Look at each line of the records and count those with "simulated" in them. Please answer with the count alone.
---------- DATA ROWS ----------
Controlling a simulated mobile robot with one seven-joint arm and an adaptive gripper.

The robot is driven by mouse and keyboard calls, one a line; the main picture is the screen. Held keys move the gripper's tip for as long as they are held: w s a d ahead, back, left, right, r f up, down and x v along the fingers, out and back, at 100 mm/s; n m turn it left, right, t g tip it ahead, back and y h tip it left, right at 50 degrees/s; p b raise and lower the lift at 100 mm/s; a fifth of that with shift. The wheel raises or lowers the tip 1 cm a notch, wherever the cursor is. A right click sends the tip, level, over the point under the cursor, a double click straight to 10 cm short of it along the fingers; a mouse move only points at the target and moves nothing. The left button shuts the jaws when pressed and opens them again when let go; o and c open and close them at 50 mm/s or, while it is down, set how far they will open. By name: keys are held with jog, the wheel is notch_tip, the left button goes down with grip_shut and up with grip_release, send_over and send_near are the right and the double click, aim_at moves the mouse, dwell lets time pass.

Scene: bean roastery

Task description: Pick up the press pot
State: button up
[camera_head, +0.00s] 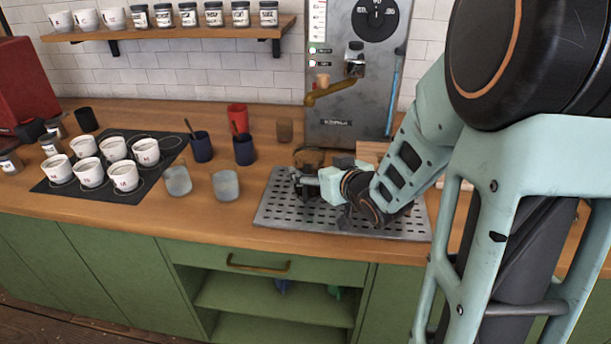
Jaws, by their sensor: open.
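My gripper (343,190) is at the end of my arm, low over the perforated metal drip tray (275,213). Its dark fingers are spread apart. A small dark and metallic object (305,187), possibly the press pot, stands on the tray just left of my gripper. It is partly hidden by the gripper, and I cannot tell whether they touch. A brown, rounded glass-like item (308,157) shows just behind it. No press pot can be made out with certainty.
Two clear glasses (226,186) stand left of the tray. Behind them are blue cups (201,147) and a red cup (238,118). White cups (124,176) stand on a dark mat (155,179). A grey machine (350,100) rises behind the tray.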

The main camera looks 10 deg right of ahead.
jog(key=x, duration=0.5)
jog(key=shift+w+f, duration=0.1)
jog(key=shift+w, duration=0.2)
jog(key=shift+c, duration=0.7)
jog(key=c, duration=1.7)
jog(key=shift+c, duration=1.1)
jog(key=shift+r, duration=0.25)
----------
---------- DATA ROWS ----------
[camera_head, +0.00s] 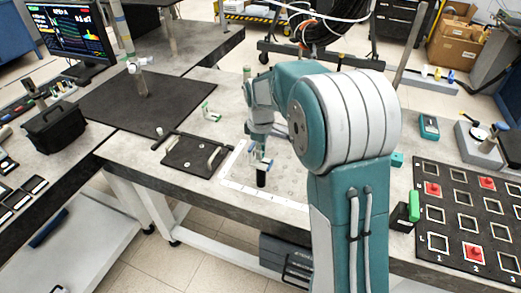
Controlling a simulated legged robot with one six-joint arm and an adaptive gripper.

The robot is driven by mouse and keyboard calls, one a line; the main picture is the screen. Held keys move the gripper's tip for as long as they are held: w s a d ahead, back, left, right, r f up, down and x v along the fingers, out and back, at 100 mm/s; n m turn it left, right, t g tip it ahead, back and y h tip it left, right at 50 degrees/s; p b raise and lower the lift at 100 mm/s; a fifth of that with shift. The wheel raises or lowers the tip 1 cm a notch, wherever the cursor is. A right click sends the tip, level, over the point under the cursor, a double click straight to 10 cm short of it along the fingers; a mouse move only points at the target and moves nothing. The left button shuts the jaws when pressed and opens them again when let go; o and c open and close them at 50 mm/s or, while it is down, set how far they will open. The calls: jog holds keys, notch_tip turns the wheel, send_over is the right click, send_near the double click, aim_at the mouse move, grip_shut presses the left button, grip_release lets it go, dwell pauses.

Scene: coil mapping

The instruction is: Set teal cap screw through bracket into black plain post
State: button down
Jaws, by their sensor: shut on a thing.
----------
**THE COMPLETED TASK**: 2